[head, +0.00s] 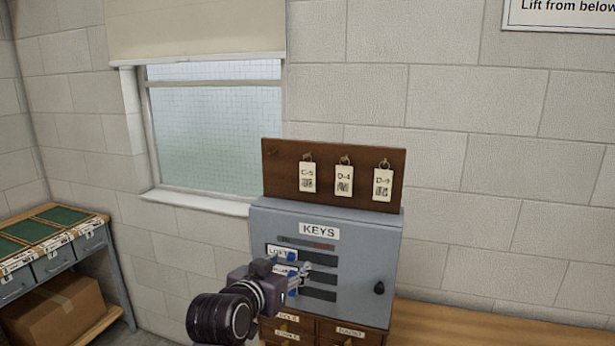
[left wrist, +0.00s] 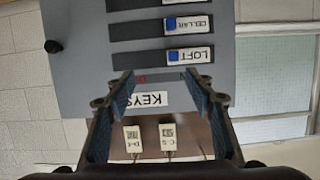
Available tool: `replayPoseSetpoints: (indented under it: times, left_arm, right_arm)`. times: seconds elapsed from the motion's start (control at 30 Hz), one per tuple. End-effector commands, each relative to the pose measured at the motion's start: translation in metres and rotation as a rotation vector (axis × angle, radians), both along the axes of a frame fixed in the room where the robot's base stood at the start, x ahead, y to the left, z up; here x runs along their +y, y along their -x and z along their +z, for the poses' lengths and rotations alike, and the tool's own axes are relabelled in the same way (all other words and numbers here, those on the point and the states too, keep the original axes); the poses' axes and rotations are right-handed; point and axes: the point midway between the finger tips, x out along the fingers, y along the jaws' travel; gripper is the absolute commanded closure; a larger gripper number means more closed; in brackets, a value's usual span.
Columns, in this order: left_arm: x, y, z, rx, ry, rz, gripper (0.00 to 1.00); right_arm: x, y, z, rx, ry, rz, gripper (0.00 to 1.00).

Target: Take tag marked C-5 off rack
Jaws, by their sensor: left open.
::::::::::
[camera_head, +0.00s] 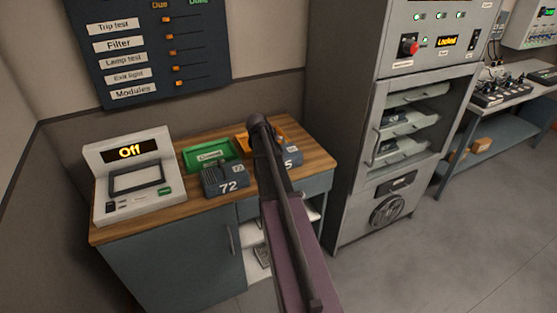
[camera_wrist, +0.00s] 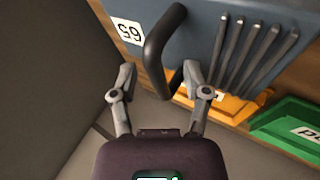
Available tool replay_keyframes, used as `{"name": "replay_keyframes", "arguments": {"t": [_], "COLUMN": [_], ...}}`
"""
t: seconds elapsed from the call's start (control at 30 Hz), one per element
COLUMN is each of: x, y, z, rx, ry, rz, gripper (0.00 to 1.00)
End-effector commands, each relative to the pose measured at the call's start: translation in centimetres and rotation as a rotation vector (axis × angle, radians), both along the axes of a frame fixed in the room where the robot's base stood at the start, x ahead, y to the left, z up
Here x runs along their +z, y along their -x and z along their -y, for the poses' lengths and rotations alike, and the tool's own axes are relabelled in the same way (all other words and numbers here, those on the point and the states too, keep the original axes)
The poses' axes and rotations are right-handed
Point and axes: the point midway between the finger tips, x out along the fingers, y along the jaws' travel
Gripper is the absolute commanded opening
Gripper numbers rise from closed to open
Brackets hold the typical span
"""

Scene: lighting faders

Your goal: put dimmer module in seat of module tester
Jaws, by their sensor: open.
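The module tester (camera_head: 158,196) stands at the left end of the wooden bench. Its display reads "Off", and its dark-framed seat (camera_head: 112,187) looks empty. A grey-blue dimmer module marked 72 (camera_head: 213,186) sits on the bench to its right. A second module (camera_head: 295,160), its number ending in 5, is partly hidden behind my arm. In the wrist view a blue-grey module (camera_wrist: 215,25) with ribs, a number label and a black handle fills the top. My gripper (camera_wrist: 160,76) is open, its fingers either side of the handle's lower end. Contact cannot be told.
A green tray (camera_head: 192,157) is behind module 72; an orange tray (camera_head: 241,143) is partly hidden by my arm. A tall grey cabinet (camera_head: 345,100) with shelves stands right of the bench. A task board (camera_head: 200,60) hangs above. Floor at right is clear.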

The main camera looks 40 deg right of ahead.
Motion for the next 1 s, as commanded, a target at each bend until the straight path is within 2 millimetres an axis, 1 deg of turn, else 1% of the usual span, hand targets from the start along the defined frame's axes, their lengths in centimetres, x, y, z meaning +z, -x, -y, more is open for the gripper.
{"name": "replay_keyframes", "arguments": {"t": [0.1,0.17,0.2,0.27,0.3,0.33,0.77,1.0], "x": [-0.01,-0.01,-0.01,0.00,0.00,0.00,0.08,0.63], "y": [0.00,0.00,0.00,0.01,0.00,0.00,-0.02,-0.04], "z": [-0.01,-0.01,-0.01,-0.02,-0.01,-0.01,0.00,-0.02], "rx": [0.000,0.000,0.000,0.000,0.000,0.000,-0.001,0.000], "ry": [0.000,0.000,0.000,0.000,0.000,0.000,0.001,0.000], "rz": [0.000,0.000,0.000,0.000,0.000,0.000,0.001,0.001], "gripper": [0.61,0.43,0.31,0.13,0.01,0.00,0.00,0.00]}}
::::::::::
_What you are asked to do:_
Looking above, find the stretch of lines that opens with the one holding "[head, +0.00s]" and closes with the one holding "Jaws, by their sensor: left open.". Copy it exactly, pictures excluded.

_Output for this exercise:_
[head, +0.00s] 
[left wrist, +0.00s] 
Available tool: `replayPoseSetpoints: (indented under it: times, left_arm, right_arm)`. times: seconds elapsed from the motion's start (control at 30 Hz), one per tuple. End-effector commands, each relative to the pose measured at the motion's start: translation in metres and rotation as a rotation vector (axis × angle, radians), both along the axes of a frame fixed in the room where the robot's base stood at the start, x ahead, y to the left, z up; here x runs along their +y, y along their -x and z along their +z, for the poses' lengths and rotations alike, and the tool's own axes are relabelled in the same way (all other words and numbers here, those on the point and the states too, keep the original axes); the poses' axes and rotations are right-handed; point and axes: the point midway between the finger tips, x out along the fingers, y along the jaws' travel; gripper is the absolute commanded closure; a larger gripper number means more closed; in brackets, a value's usual span.
Columns, in this order: left_arm: x, y, z, rx, ry, rz, gripper (0.00 to 1.00); right_arm: x, y, z, rx, ry, rz, gripper (0.00 to 1.00).

Target: Take tag marked C-5 off rack
Jaws, by their sensor: left open.

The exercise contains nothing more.